Task data:
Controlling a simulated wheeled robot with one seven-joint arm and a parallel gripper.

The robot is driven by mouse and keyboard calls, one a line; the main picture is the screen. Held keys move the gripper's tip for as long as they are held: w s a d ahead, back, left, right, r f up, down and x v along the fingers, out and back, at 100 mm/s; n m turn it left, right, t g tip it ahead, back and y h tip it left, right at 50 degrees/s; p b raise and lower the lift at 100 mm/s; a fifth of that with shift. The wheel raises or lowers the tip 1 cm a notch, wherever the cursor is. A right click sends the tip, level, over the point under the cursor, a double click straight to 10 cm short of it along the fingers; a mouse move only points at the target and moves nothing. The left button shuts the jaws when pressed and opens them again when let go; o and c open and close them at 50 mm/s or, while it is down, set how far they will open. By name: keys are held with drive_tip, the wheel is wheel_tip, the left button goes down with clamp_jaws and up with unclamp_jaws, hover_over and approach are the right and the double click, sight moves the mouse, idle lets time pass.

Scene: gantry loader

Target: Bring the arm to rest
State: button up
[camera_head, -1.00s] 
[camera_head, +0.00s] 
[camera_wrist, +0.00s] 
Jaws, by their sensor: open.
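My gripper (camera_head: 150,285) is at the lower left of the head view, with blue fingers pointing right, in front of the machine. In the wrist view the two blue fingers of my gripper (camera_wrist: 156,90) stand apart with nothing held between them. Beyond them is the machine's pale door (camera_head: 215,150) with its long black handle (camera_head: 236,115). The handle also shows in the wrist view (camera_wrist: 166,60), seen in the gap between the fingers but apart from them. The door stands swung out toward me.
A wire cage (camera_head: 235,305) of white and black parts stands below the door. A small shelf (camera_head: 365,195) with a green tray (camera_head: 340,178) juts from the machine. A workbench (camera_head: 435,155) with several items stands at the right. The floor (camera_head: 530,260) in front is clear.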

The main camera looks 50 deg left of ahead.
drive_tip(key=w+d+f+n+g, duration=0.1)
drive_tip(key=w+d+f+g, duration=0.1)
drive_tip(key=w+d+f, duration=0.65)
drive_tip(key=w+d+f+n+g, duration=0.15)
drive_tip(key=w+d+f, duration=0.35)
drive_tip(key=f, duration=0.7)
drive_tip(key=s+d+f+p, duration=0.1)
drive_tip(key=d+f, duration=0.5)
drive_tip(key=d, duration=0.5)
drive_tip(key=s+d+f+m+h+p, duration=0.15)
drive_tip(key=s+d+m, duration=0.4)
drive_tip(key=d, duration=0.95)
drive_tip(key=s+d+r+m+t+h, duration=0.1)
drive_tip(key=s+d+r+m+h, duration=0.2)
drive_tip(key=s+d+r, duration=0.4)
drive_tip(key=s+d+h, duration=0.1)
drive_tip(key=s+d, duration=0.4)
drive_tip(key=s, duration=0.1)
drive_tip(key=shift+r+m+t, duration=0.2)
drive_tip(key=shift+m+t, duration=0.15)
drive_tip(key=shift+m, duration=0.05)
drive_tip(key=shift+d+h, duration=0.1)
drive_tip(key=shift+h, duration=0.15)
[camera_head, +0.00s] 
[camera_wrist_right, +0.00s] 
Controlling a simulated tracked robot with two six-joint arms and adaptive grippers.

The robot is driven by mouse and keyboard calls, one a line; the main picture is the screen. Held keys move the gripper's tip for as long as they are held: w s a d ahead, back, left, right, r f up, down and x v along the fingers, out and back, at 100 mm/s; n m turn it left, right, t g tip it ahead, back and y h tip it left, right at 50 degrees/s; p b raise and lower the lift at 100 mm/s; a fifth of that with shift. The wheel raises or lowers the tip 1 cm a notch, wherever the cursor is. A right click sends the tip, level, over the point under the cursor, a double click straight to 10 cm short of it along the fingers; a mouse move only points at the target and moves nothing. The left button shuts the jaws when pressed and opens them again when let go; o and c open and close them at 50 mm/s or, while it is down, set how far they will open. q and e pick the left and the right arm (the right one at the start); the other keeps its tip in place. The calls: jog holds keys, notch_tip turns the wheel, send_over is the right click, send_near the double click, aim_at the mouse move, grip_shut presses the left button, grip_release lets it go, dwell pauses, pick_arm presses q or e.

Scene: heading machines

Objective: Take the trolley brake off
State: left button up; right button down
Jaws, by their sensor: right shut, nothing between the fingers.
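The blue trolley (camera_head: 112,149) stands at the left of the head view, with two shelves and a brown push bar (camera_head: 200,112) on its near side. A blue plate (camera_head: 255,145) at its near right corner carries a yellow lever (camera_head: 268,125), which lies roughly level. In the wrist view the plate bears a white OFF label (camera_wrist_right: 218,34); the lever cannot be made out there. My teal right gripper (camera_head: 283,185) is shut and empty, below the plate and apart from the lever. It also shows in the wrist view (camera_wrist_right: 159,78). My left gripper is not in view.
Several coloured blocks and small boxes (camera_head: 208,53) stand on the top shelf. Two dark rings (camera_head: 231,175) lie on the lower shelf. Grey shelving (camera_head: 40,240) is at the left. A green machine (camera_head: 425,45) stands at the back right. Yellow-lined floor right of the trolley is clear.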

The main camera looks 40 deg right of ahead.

The problem: All lines in the data that contain the word "joint" should be copied.

Output of the task:
Controlling a simulated wheeled robot with one seven-joint arm and a parallel gripper.
Controlling a simulated tracked robot with two six-joint arms and adaptive grippers.

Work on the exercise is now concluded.